Approaches to Risk Management:
The main approaches to risk management are.
Risk Avoidance: Risk avoidance is about stopping and avoiding any activity that presents a risk.
Risk reduction: Risk reduction involves actions that reduce the likelihood of a risk occurring or the magnitude of its impact
Risk Sharing: Risk sharing occurs when one company transfers the risk to another or shares it with another, For example, a company shares a risk when it outsources manufacturing or customer service to a third party.
Risk Retention: Risk retention occurs when the risks have been assessed and the business agrees to take them. No measures are taken to limit the risks, but it is possible to set up an emergency plan.
Importance of Risk Management
If you don’t invest in risk management, it doesn’t matter what business you’re in, it’s a risky business — Gary Cohn
The process of risk management is very important. It gives you awareness about the upcoming opportunities and threats.

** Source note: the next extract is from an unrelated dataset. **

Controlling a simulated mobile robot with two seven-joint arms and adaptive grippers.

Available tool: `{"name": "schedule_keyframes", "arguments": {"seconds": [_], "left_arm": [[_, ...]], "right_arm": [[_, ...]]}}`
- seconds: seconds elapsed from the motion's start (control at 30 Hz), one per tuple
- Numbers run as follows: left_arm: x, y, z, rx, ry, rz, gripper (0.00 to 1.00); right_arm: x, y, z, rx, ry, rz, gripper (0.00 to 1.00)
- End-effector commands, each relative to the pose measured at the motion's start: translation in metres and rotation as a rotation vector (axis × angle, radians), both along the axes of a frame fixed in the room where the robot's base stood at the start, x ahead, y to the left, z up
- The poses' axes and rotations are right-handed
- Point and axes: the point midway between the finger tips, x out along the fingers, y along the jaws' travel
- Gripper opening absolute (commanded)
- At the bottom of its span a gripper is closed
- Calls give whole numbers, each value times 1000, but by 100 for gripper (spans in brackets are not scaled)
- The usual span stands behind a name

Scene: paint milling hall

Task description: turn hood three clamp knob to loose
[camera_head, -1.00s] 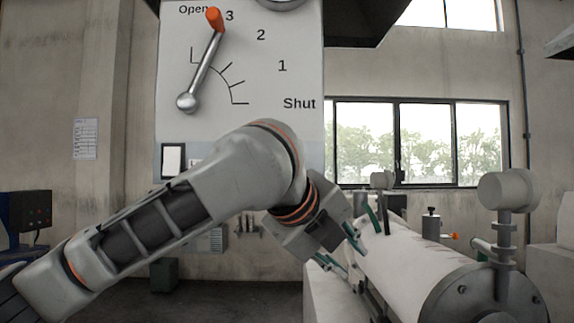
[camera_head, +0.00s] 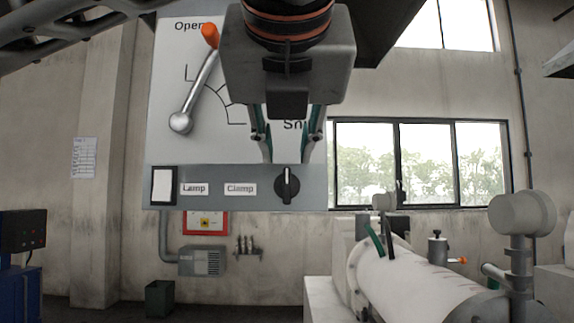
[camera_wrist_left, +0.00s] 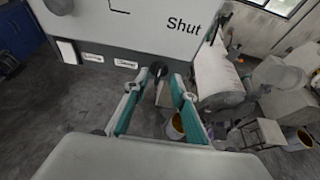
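The black clamp knob (camera_head: 287,185) sits on the grey strip (camera_head: 235,204) of the hood panel, right of the "Clamp" label (camera_head: 241,189). Its pale pointer mark stands about vertical. My left gripper (camera_head: 287,160) is open in front of the panel. In the head view its two green-sided fingers point down, with tips a little above the knob, one to each side. In the left wrist view the knob (camera_wrist_left: 158,69) shows beyond and between the open fingertips (camera_wrist_left: 154,77). I see no contact. My right gripper is in neither view.
An orange-tipped lever (camera_head: 196,80) is on the panel's open-shut scale, left of my gripper. A white square (camera_head: 162,186) sits by the "Lamp" label (camera_head: 194,189). A mill drum (camera_head: 415,285) stands at lower right. A red-framed box (camera_head: 205,222) is on the wall below.

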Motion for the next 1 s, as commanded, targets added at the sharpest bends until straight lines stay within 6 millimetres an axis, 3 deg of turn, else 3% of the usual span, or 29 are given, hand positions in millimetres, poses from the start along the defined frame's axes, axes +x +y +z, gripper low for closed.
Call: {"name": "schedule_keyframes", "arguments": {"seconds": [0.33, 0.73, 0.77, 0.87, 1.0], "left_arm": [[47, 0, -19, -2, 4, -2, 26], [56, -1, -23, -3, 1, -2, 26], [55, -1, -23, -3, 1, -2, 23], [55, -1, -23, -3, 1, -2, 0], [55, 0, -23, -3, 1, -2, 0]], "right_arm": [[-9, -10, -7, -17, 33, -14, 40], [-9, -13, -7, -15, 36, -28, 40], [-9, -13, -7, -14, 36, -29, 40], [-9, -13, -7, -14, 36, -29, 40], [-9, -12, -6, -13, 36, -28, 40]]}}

It will help you to deal with risks to minimizing your all types of losses. Without risk management, you can face heavy losses.
When you identify the potential risks associated with you, then it will be very easy to deal with them. When you manage your risks properly it will provide you the basis to make sound and healthy financial decisions and make sure that you are not at loss.
“The biggest risk is not taking any risk. In a world that’s changing really quickly, the only strategy that is guaranteed to fail is not taking risks”— Mark Zuckerberg
Everyone individuals or businesses have risks in their life, one should not afraid of risks.
Risk management is a skill that one has to learn to get succeeded in life. As no pain no gain, if you can’t take any risks you can’t receive any big reward. Just take the risk, understand and manage it. This is the art to exploit the risk.